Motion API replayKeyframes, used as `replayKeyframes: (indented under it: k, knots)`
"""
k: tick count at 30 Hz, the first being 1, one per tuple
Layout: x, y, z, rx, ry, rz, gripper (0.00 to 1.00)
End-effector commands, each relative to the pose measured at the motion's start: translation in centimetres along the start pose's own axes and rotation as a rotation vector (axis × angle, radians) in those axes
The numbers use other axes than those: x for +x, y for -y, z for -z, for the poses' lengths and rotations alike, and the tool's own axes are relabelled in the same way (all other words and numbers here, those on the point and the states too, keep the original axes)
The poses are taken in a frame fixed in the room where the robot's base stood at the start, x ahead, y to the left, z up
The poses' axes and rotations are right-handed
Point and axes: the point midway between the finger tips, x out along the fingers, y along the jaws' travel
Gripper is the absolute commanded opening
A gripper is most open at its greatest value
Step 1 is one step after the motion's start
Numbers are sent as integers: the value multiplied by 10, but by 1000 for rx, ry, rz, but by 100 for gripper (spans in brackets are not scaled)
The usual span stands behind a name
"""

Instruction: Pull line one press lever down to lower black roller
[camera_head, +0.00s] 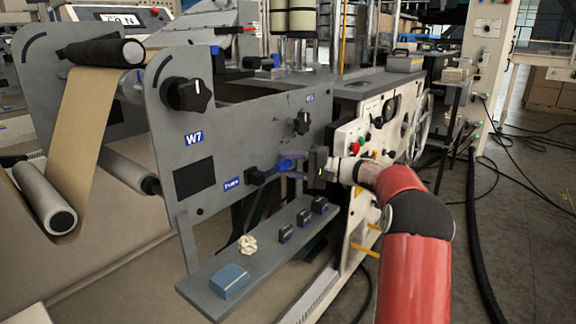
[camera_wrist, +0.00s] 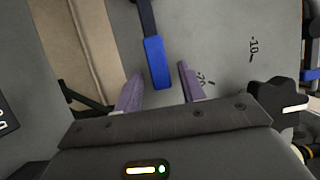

-------------------------

## Short exercise
Each line of the material must be retyped exactly, except that images are omitted.

## Solution
Motion API replayKeyframes, used as `replayKeyframes: (indented under it: k, knots)`
"""
k: tick count at 30 Hz, the first being 1, one per tuple
Layout: x, y, z, rx, ry, rz, gripper (0.00 to 1.00)
End-effector commands, each relative to the pose measured at the motion's start: translation in centimetres along the start pose's own axes and rotation as a rotation vector (axis × angle, radians) in those axes
The numbers use other axes than those: x for +x, y for -y, z for -z, for the poses' lengths and rotations alike, and the tool's own axes are relabelled in the same way (all other words and numbers here, those on the point and the states too, keep the original axes)
The poses are taken in a frame fixed in the room where the robot's base stood at the start, x ahead, y to the left, z up
The poses' axes and rotations are right-handed
Point and axes: the point midway between the finger tips, x out along the fingers, y along the jaws' travel
Gripper is the absolute commanded opening
A gripper is most open at its greatest value
Step 1 is one step after the motion's start
Numbers are sent as integers: the value multiplied by 10, but by 1000 for rx, ry, rz, but by 100 for gripper (spans in brackets are not scaled)
The usual span stands behind a name
"""

Instruction: Pull line one press lever down to lower black roller
[camera_head, +0.00s] 
[camera_wrist, +0.00s] 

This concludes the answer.